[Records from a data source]
::::::::

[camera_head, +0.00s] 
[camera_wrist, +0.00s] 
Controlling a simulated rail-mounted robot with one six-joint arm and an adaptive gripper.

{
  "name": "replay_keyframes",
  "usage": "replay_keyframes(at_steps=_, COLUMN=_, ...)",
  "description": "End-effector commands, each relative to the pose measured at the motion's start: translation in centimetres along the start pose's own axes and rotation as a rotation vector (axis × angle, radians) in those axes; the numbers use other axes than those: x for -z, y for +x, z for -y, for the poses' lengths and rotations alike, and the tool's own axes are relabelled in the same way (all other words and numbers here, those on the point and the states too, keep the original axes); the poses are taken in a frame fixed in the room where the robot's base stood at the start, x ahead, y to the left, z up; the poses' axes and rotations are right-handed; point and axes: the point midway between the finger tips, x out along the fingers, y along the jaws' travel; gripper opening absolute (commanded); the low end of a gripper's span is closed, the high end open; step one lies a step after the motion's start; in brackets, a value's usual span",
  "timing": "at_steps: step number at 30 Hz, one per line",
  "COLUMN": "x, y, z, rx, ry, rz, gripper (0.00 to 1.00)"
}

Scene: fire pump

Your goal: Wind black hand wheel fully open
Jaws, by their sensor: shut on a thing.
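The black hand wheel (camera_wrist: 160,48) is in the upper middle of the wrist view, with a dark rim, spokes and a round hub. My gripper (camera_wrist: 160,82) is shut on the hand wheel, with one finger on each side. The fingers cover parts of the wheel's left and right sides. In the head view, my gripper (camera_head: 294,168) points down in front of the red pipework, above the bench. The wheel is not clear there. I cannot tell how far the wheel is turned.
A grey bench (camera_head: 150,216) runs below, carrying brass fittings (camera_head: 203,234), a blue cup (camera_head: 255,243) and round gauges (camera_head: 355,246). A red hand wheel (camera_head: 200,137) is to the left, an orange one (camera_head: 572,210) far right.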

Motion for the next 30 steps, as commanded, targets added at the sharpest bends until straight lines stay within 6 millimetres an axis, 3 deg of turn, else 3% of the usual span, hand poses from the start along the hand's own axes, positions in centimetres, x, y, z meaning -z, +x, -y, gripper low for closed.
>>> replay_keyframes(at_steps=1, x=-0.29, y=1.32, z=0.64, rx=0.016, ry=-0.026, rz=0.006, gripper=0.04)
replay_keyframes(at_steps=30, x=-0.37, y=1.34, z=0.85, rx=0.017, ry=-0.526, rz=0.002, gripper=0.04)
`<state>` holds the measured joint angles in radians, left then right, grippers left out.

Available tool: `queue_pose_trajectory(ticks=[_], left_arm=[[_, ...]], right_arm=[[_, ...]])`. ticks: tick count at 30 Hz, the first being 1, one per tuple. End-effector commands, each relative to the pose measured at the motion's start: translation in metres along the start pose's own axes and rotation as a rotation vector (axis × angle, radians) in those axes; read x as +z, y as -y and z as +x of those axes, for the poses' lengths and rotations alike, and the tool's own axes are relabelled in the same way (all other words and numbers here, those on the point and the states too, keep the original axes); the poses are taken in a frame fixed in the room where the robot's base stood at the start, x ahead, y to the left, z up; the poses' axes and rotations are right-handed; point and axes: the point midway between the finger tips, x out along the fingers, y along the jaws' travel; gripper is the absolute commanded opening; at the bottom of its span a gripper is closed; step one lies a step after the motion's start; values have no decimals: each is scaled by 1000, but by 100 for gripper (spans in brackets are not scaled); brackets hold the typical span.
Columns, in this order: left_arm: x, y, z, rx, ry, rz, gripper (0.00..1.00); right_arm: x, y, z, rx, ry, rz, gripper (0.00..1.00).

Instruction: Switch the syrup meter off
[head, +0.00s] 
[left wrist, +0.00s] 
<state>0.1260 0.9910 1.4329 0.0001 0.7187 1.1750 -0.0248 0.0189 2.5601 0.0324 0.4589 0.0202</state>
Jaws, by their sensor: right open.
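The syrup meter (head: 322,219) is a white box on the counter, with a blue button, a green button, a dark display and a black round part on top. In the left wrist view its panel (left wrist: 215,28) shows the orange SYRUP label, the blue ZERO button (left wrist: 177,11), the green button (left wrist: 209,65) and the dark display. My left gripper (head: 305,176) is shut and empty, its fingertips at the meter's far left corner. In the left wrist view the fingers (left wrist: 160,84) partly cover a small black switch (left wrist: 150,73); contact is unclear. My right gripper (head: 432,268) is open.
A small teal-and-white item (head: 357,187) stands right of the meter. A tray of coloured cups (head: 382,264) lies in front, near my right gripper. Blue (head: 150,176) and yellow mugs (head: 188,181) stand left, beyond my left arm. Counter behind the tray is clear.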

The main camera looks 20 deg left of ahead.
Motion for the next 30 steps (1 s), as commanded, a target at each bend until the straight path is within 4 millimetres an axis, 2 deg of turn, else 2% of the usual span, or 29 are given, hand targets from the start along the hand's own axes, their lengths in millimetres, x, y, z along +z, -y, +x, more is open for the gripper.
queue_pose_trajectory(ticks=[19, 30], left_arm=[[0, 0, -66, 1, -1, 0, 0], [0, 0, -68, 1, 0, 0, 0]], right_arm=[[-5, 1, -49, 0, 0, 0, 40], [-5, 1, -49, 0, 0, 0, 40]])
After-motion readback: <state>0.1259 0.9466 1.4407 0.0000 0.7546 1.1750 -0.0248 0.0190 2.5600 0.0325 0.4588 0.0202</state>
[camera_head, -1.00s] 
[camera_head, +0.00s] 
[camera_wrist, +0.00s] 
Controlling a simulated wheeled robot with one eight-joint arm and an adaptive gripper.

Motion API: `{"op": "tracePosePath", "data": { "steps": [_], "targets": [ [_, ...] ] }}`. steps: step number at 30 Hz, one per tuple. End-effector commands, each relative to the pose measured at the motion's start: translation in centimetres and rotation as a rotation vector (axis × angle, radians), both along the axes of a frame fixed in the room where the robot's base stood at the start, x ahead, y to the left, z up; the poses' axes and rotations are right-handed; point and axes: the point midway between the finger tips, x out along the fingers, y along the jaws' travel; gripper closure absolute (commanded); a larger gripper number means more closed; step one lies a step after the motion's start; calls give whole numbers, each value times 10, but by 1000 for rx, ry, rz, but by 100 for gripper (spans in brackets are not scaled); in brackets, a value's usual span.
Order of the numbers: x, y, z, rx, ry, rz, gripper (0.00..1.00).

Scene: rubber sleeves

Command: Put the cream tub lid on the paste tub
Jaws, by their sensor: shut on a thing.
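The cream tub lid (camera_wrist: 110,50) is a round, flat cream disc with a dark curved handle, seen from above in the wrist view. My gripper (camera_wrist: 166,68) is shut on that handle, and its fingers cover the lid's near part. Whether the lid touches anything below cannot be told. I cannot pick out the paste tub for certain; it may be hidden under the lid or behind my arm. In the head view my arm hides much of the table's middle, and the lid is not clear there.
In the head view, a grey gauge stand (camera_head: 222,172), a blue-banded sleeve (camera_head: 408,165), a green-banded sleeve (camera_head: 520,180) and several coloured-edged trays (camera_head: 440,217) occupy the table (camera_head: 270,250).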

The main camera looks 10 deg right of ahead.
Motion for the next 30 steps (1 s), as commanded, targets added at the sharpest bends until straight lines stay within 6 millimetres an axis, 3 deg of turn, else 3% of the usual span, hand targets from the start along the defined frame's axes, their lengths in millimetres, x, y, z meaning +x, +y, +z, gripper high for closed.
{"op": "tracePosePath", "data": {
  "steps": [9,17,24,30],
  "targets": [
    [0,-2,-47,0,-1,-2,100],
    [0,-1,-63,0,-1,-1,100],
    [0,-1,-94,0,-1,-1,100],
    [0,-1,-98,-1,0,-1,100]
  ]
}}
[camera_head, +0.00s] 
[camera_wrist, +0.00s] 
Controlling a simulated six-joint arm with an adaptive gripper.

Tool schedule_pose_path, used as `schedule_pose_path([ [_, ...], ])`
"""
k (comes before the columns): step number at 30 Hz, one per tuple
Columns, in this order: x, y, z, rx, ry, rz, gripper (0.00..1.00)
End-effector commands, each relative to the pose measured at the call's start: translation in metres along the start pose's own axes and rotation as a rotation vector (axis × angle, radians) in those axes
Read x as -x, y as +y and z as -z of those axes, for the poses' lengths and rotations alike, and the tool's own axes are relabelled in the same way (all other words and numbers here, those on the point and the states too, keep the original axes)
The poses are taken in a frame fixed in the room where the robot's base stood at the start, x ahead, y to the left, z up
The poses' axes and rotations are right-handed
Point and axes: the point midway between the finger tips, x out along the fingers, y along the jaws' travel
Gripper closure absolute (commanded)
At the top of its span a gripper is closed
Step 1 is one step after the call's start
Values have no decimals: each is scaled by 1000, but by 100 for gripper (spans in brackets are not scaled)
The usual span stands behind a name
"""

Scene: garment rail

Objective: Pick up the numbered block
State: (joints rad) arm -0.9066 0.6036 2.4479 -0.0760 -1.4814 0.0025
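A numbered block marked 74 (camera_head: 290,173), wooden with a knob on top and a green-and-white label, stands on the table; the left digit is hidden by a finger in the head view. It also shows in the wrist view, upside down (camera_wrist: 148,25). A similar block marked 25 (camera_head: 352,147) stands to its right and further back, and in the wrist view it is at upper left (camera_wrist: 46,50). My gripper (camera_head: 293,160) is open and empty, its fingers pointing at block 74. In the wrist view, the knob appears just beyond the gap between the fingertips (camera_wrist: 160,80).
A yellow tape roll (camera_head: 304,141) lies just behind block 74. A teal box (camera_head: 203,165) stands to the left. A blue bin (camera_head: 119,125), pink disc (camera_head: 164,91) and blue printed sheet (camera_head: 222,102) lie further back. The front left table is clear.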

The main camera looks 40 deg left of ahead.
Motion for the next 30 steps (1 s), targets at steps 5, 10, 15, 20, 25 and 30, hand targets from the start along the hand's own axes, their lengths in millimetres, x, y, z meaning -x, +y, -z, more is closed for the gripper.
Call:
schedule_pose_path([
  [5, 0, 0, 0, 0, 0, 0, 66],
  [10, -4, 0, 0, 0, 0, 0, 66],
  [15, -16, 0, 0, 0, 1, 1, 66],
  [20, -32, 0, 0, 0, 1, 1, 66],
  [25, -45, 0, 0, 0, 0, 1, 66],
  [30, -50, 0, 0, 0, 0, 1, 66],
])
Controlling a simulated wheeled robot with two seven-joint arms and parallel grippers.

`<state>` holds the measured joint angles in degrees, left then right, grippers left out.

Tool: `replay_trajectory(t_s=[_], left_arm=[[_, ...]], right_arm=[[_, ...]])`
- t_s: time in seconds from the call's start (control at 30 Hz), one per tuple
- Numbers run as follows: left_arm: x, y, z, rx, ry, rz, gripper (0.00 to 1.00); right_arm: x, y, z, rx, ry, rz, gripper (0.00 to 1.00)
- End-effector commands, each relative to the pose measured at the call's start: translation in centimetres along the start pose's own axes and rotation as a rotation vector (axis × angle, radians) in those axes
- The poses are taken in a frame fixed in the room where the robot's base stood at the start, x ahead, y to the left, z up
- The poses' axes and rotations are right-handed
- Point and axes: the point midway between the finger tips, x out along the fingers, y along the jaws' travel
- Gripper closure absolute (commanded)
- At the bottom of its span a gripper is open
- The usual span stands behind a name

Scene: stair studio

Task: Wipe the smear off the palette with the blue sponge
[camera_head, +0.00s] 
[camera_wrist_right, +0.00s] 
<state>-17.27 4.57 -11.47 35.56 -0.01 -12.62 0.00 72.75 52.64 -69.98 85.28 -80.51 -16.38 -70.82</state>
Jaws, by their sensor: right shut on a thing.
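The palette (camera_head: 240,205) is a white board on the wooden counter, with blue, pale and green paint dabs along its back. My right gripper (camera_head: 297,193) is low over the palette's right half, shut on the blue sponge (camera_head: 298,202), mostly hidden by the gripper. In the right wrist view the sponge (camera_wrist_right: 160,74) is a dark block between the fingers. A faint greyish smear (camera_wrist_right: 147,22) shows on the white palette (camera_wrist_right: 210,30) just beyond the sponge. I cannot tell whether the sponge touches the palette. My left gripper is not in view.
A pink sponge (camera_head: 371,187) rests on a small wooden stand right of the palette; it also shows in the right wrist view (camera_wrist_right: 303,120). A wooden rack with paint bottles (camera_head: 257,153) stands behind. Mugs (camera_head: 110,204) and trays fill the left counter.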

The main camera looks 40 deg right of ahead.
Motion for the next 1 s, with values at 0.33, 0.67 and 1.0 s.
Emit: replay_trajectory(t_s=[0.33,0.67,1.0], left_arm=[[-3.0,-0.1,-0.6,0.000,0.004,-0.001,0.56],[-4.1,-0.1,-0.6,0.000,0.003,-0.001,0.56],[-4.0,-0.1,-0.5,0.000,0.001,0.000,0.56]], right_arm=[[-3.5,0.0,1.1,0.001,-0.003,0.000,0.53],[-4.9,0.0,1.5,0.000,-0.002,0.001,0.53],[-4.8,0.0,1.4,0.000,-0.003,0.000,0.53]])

::::::::

Copy each line of the entries that includes the word "holds".

`<state>` holds the measured joint angles in radians, left then right, grippers left out.
`<state>` holds the measured joint angles in degrees, left then right, grippers left out.

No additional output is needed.